As I left it a few days ago, I'd pinned down the actual requirement to Regulation (EC) 852/2004 on the general hygiene of food. The way the system works is that this law imposes a general duty on food operators to maintain the safety of their foods, and then to decide on the correct temperatures at which to keep those foods, providing the means by which this can be achieved.

However, I can't now say that this is a wholly satisfactory explanation because, on reflection, there is a minor detail missing – the food was produced, packaged and dispatched from the Isle of Man, which is not within the European Union and to which EU legislation does not automatically apply.

Exploring this further reveals a fascinating, if little-known corner of the EU/EEC package, which brings the Isle of Man into the system. Basically, when the UK joined the EEC in 1972 the IoM decided that it would shadow Community law, to which effect it passed the European Communities (Isle of Man) Act 1973. This allowed the Council of Ministers, subject to the approval of the Tynwald, the Manx Parliament (pictured), to adopt "any EU instrument" into Manx law.

Since then a huge raft of EEC and then EU law has been absorbed into the Manx statute book, turning Community law into Manx law. This is different from the UK procedure, where there is no "direct effect". EU regulations become Manx law.

And there comes the interesting twist. The Manx government has adopted the whole EU food safety package, consolidated in one instrument under the title The Food Hygiene Regulations 2007. Amongst others, this implements Regulation (EC) 852/2004, which sets the requirements for the kipper temperature controls. But, in strict terms, we're dealing with Manx law, even though it actually implements EU law.

As to why this should (apparently) now require the infamous "ice pillow" - when previously, it would seem there was no such requirement – this is easy to explain. In my earlier pieces I referred to the ESSA code of practice and it turns out that this was endorsed by the European Commission's Standing Committee on Plants, Animals, Food and Feed (PAFF) on 3 July 2018, in Brussels. This gave it formal status, setting a "deemed to satisfy" standard, conformity with which could be taken as evidence of compliance with the law.

Setting a transport temperature of 4ºC from July last year, this had the effect of encouraging food operators to include an ice pack in their mail order parcels – the cost of which, incidentally, is about 13p.

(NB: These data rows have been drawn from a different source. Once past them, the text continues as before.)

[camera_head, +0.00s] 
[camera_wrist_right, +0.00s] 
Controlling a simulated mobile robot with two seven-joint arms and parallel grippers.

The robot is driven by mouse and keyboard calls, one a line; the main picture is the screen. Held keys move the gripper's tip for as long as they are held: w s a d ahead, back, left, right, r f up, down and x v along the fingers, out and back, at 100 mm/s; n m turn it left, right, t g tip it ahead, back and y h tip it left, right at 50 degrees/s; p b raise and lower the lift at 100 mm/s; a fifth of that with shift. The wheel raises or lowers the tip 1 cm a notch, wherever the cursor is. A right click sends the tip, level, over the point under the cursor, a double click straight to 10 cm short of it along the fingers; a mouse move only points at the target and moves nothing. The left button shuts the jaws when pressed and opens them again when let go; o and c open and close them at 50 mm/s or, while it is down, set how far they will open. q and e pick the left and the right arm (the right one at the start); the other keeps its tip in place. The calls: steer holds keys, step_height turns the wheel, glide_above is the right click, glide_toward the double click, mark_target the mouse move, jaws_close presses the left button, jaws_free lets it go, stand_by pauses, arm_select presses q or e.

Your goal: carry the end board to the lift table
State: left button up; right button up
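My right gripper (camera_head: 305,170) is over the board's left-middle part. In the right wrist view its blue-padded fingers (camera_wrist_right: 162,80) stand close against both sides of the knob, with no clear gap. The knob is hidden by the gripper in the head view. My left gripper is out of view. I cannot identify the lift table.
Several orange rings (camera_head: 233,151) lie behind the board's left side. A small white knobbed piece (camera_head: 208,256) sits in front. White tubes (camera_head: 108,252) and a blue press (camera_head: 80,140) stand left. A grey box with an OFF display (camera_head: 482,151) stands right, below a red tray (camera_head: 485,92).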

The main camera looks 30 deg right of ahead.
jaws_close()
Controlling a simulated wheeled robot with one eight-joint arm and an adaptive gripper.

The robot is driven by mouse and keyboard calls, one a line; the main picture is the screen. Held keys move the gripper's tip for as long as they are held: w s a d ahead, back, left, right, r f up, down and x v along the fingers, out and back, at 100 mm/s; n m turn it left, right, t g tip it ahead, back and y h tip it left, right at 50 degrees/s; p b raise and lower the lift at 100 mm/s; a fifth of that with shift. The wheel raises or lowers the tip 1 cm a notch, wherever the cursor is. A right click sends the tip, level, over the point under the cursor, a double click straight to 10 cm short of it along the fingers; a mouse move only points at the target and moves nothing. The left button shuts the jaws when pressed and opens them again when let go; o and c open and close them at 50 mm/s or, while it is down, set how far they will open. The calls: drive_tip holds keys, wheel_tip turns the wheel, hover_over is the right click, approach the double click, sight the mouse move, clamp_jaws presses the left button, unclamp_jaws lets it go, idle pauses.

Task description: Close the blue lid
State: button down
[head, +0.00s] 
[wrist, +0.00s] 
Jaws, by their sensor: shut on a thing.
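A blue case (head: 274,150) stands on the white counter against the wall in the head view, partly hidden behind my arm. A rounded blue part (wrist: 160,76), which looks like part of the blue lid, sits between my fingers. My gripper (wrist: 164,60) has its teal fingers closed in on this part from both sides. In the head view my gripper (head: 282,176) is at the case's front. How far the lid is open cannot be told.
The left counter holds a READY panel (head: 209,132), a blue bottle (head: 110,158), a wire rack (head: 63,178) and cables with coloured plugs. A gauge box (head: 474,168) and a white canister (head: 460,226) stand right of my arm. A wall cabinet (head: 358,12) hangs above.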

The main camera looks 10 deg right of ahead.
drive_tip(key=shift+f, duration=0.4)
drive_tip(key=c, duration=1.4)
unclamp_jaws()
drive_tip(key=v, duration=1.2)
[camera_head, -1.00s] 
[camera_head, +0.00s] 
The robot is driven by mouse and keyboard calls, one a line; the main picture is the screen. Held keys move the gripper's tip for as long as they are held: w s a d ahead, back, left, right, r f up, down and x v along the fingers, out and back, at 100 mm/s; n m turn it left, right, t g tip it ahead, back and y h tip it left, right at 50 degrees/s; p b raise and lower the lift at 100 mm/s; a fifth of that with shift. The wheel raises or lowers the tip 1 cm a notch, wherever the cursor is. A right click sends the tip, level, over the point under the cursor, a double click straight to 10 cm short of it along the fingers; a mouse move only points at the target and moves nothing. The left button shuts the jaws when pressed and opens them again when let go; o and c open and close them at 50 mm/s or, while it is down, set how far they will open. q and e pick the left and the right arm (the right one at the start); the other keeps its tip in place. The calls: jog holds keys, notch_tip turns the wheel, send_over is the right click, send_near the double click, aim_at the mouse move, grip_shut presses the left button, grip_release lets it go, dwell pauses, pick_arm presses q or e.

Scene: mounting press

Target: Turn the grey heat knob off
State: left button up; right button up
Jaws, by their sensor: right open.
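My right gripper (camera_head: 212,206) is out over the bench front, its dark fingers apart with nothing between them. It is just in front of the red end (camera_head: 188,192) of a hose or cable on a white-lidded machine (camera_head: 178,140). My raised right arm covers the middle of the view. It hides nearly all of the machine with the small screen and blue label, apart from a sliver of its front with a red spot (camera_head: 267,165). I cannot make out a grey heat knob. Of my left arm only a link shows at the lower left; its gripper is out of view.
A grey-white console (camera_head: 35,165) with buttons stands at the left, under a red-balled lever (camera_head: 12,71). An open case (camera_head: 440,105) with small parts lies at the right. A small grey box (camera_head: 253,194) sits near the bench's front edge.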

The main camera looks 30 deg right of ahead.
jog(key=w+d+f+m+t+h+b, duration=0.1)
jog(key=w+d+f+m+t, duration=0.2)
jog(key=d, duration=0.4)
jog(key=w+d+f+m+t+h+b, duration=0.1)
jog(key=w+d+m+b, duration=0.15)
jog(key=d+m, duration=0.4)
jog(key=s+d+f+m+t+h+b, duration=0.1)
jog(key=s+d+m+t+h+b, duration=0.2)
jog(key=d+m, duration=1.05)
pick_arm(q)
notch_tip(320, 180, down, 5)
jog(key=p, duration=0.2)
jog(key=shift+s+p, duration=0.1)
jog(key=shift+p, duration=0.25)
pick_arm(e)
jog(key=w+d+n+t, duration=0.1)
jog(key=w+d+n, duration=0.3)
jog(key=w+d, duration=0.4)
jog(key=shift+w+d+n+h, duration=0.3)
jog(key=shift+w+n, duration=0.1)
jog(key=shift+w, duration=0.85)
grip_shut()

Intriguingly, though, it doesn't end there. When the UK leaves the EU, the current arrangements for the IOM end, and the European Communities (Isle of Man) Act is repealed. But, replacing it is the European Union and Trade Act 2019 which, through a series of statutory instruments, permits EU law currently applying to the IoM to be re-enacted.

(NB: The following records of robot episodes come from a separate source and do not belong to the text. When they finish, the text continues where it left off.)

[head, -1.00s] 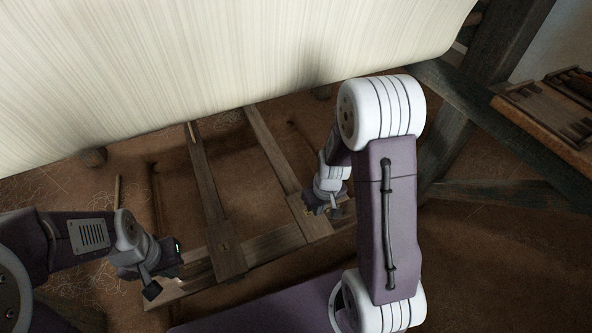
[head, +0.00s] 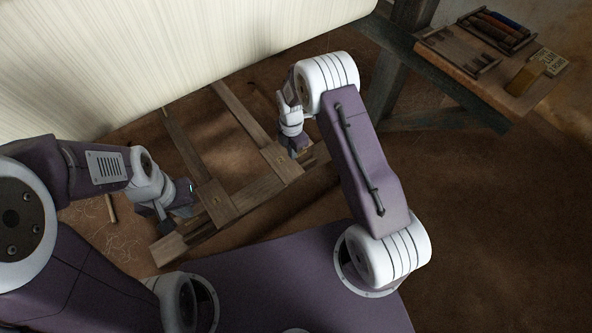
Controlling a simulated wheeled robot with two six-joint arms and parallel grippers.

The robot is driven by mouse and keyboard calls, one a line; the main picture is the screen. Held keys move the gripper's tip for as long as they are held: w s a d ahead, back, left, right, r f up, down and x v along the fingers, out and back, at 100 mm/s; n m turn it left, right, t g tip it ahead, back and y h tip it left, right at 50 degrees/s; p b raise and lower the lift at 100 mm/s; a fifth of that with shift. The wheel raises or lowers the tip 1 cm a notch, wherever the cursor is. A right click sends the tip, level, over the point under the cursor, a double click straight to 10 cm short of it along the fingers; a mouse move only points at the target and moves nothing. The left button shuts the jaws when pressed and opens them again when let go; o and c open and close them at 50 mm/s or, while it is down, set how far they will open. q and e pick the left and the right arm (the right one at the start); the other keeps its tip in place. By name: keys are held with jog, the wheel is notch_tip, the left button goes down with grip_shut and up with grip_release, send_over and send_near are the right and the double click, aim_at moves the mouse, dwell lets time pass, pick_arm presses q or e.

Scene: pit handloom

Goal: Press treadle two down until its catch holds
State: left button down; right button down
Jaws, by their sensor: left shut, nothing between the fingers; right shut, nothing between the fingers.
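Two wooden treadles lie side by side in the pit under the cloth. The left treadle (head: 186,143) ends in a wide pad, and the right treadle (head: 243,112) ends in a similar pad (head: 283,163). I cannot read which is treadle two, and no catch can be made out. Both pads lie over a wooden crossbar (head: 245,213). My right gripper (head: 303,156) is shut and empty, low at the right side of the right pad; contact cannot be told. My left gripper (head: 176,216) is shut and empty, just left of the left pad, partly covering the crossbar.
Pale cloth (head: 150,50) hangs across the upper left and hides the treadles' far ends. A dark loom frame beam (head: 435,75) crosses at upper right, beside a bench (head: 480,65) with a rack of coloured rods and a label. The brown floor at lower right is clear.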

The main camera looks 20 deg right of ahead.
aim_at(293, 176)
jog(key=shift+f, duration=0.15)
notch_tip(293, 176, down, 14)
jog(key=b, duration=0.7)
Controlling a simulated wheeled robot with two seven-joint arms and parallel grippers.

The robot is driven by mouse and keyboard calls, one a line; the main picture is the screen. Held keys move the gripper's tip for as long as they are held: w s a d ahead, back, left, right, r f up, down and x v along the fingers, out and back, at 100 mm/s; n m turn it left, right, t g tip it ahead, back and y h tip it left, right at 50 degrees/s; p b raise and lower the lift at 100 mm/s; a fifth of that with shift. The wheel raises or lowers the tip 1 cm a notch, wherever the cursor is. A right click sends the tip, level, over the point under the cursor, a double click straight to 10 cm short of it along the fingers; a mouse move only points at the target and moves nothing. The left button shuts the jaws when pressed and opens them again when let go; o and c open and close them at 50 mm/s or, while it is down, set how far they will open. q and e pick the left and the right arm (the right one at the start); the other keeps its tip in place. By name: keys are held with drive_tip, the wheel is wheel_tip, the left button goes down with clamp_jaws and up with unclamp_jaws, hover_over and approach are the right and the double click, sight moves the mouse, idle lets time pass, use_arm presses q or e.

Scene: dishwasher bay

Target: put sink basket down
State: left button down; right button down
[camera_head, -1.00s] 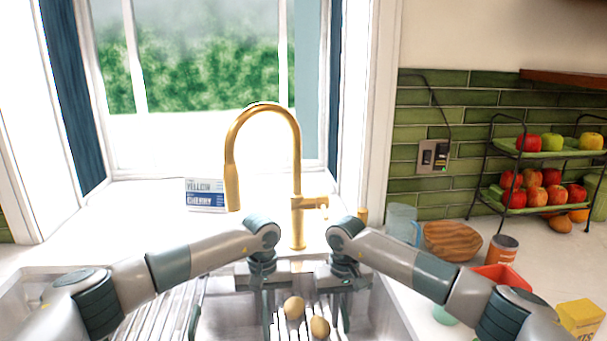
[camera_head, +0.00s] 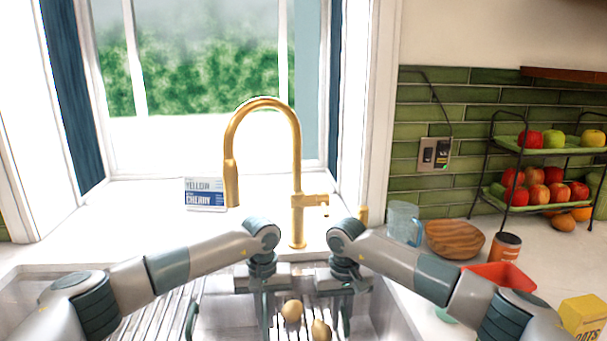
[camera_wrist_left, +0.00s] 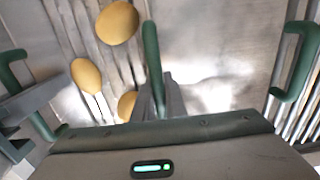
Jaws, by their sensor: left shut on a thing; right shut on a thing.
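The sink basket (camera_head: 278,322) is a slatted metal rack with green handles, in the sink at the bottom of the head view. Round tan potatoes (camera_head: 292,311) lie on its slats. My left gripper (camera_head: 262,290) is shut on its left handle (camera_wrist_left: 153,60), and the potatoes show beside this handle in the left wrist view. My right gripper (camera_head: 345,290) is shut on the opposite handle. The grippers and the picture's lower edge hide part of the basket. I cannot tell whether it touches the sink floor.
Another slatted rack (camera_head: 150,322) with a green handle (camera_head: 192,318) is at the sink's left. A gold faucet (camera_head: 297,215) stands behind the sink. To the right are a glass pitcher (camera_head: 403,222), wooden bowl (camera_head: 455,240), orange jar (camera_head: 504,247), red container (camera_head: 498,275) and yellow box (camera_head: 582,317).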

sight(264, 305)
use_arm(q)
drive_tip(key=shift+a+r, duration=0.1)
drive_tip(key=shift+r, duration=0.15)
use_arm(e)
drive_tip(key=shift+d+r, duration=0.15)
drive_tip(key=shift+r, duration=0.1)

Sure enough, in the European Union and Trade Act 2019 (Deficiencies) (DEFA) (No. 6) Regulations 2019, which take effect on "Exit Day" (when the UK leaves the EU), we find re-enacted our old friend Regulation (EC) 852/2004, plus all the other EU food safety laws. Thus, even if the UK dumped the entire corpus of EU food safety law after Brexit, the Isle of Man would continue applying it. Brexit would bring no relief to our Manx kipper smoker.

So, there we have it – Manx law based on EU law, augmented by a European trade association code of practice, approved by a European Commission standing committee made up from representatives of EU Member States. One should add that the trade only exists in the first place because the EU has approved the Manx hygiene regime and thus allowed direct personal imports in EU Member States from the IoM without the goods having to pass through BIPs.

That it's taken me three goes to work this out says something for the complexity of the system, especially when everyone else who has gone public on this seems to have got it wrong – including Johnson who actually has no idea of what he's talking about. Yet, it is Johnson who wants to change the system.

One is minded of the owner of a treasured classic car who takes his car for modifications to a local garage, to be shown the technician who will do the work - an idiot sitting in the corner with a club hammer, giggling inanely while smashing engine parts.

That's the man who wants to change the system.